=== EXERCISE DIRECTIONS ===
Review the material and extract every line in which the word "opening" occurs.

Robot action calls
--- --- ---

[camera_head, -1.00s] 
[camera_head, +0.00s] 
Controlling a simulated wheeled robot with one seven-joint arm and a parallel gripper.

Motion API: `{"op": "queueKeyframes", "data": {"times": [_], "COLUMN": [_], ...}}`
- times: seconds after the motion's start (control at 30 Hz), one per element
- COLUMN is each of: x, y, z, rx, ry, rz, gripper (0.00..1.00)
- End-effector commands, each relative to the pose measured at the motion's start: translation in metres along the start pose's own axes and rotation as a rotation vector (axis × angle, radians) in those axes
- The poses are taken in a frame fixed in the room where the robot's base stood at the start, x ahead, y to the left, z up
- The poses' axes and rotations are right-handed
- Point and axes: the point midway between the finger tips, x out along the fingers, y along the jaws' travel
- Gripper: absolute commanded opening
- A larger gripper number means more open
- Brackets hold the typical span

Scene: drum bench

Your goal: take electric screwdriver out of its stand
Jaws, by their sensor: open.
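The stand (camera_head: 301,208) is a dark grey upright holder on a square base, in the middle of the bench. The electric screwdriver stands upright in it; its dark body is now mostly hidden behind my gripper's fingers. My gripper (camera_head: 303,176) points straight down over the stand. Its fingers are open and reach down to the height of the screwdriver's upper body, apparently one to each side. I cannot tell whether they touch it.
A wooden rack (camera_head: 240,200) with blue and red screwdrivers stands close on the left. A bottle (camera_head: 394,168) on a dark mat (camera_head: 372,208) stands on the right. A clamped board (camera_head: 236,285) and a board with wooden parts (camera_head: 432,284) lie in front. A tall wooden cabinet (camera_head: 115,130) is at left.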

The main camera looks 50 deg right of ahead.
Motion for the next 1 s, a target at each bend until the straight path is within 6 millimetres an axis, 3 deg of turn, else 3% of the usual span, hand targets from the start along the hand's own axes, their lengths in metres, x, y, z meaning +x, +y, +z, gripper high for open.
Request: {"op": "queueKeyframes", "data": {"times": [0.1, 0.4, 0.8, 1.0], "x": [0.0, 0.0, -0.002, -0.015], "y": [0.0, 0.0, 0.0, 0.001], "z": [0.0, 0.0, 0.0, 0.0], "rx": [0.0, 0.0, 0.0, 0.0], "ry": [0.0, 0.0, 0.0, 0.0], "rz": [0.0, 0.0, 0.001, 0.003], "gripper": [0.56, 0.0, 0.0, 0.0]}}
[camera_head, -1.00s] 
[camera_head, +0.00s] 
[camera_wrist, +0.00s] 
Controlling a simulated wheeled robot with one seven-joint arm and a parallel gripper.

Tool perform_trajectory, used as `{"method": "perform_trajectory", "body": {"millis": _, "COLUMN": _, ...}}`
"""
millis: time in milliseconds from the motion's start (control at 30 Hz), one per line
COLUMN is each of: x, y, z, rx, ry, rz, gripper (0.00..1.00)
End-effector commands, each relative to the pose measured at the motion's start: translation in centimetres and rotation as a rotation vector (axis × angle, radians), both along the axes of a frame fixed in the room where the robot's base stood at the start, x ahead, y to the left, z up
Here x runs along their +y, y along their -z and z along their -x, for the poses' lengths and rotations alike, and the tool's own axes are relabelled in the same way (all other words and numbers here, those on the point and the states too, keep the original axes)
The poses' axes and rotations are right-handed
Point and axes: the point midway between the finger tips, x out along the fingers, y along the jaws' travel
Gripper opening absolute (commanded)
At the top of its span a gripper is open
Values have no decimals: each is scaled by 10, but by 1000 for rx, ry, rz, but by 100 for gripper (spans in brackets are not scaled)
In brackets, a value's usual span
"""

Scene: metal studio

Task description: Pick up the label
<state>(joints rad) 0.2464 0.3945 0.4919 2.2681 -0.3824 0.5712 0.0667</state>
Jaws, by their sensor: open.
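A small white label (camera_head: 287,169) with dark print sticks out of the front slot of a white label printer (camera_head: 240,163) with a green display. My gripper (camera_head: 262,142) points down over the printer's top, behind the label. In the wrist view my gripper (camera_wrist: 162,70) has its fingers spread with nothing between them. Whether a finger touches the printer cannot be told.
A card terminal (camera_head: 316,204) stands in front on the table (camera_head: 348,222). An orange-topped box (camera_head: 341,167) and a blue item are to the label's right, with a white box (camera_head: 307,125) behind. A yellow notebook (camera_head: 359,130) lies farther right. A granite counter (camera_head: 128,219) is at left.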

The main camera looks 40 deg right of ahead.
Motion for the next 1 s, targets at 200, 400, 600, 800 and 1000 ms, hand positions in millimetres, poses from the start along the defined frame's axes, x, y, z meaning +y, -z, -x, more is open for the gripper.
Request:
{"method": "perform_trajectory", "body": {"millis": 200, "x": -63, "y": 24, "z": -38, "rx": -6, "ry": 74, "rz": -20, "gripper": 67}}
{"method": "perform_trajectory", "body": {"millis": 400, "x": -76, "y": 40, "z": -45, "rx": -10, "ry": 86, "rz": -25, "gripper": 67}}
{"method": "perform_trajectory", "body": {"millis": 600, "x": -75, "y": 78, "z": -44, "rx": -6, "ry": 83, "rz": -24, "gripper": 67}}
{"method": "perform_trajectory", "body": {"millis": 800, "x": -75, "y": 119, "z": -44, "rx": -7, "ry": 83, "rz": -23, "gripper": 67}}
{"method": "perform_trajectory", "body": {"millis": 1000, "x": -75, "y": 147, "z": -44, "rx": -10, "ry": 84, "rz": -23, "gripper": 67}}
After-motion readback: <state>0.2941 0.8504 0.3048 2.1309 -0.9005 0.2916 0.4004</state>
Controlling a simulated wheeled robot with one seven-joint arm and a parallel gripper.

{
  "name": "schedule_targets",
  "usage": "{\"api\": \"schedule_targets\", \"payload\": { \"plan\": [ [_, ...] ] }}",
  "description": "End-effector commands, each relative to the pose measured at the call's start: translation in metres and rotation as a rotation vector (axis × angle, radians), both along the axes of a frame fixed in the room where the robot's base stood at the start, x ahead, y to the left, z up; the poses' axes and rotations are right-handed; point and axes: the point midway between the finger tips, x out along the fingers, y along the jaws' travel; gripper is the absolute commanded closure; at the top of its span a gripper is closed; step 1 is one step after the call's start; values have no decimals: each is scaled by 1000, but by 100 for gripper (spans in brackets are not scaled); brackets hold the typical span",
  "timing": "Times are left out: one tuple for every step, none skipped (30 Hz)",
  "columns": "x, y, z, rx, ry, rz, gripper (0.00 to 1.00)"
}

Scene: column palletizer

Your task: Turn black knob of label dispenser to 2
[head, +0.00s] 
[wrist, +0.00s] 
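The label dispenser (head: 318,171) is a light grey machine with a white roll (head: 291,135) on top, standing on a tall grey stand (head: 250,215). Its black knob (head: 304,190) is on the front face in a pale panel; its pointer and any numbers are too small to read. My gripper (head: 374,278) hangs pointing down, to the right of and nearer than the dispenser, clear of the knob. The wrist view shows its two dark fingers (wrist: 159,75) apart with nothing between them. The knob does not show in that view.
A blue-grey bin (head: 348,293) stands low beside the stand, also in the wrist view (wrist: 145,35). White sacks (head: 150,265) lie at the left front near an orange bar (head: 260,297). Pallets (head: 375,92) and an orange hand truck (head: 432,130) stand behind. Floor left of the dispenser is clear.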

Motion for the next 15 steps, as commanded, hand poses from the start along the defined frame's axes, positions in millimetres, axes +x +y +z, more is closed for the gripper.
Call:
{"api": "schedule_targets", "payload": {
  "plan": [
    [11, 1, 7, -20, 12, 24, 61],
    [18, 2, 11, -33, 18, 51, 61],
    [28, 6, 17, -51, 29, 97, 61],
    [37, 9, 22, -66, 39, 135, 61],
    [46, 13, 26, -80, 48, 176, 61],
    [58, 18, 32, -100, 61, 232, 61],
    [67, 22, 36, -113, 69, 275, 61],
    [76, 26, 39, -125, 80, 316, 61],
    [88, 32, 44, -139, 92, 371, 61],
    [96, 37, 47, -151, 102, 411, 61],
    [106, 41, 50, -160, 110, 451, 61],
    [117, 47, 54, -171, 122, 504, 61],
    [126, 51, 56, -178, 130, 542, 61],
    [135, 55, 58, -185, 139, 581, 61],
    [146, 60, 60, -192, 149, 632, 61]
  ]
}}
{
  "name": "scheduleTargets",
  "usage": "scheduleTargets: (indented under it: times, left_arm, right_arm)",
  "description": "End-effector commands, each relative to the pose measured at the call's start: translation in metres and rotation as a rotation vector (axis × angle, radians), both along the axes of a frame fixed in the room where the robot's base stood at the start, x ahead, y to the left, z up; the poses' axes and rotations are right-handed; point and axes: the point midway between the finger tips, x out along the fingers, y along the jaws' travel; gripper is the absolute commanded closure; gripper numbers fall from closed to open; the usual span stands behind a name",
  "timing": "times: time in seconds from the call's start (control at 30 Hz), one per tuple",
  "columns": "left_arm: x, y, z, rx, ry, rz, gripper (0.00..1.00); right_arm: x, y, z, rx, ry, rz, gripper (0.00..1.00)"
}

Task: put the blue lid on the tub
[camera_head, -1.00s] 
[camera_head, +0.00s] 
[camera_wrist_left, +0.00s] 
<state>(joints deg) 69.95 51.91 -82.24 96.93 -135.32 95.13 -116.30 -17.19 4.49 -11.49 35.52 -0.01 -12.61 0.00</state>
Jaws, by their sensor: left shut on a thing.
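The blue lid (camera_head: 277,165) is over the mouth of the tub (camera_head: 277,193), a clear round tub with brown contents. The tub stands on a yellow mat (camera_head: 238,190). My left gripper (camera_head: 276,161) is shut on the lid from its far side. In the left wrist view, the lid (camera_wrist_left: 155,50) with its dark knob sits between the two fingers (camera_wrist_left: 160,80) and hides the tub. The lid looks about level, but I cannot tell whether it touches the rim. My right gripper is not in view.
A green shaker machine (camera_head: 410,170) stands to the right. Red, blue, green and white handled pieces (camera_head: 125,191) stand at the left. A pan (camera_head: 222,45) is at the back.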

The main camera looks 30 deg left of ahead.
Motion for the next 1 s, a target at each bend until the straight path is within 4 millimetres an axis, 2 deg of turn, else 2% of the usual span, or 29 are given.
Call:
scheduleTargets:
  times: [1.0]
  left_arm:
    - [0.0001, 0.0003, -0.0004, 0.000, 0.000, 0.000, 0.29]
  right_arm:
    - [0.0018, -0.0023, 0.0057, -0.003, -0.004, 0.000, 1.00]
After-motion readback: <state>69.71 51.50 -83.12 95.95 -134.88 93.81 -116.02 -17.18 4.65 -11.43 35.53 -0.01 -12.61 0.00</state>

--- --- ---

=== SOLUTION TO THIS EXERCISE ===
- Gripper: absolute commanded opening
Gripper opening absolute (commanded)

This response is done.